The City Changes its Face probably won’t appeal to readers of conventionally written and comforting narratives. But if, like me, you appreciate writing that’s both searingly honest and stylistically inventive, McBride’s new book is a must-read. It’s also made for reading aloud, to hear how the sounds of words and the rhythms of sentences evoke the pleasures and anguish of intimate sexual and familial relationships. McBride’s skilful use of the aural dimension of language reminds us that words are not only their dictionary definitions but also a way of creating powerful emotions in readers.

Publisher's Review 

An intense story of passion, jealousy and family from the trailblazing, award-winning Eimear McBride.

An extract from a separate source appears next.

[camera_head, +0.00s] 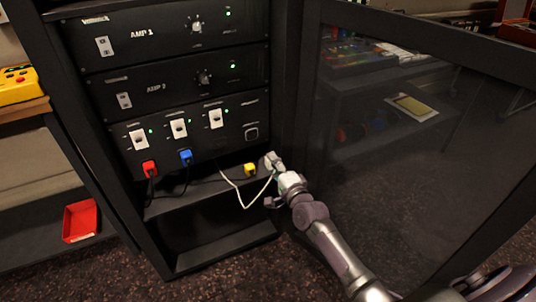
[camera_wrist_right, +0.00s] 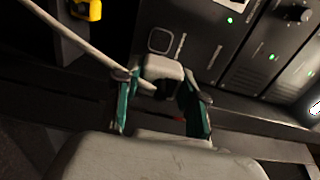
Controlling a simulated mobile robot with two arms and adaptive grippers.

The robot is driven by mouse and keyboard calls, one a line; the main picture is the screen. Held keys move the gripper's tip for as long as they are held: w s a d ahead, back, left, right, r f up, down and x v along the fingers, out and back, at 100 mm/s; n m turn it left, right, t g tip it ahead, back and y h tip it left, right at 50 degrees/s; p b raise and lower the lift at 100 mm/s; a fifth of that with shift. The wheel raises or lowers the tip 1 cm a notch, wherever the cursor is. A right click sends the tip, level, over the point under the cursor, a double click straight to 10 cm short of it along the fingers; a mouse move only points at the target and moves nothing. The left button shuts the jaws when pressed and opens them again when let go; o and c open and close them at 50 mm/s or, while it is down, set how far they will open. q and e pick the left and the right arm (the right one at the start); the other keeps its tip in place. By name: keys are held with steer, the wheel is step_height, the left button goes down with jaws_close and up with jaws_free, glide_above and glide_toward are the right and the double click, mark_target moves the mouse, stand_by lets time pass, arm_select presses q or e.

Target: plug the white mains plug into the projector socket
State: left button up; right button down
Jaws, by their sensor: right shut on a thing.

A MUST-READ NOVEL OF 2025 IN THE GUARDIAN, FINANCIAL TIMES, IRISH TIMES, SUNDAY TIMES, STYLIST, AND MANY OTHERS.

'One of the finest writers at work today.' - ANNE ENRIGHT

'McBride is a cartographer of the secret self, guiding us towards hidden treasure.' - CLAIRE KILROY

'Eimear McBride does extraordinary things with language . . . she breaks every rule in the grammar book and gleefully gets away with it.' - GUARDIAN

'A typical McBride work. Praise doesn't come much higher.' - FINANCIAL TIMES

So, all would be grand then, as far as the eye could see. Which it was, for a while. Up until the city, remembering its knives and forks, invited itself in to dine.

It's 1995. Outside their grimy window, the city rushes by. But in the flat there is only Stephen and Eily. Their bodies, the tangled sheets. Unpacked boxes stacked in the kitchen and the total obsession of new love.

Eighteen months later, the flat feels different. Love is merging with reality. Stephen's teenage daughter has re-appeared, while Eily has made a choice, the consequences of which she cannot outrun. Now they face a reckoning for all that's been left unspoken - emotions, secrets and ambitions. Tonight, if they are to find one another again, what must be said aloud?

Love rallies against life. Time tells truths. The city changes its face.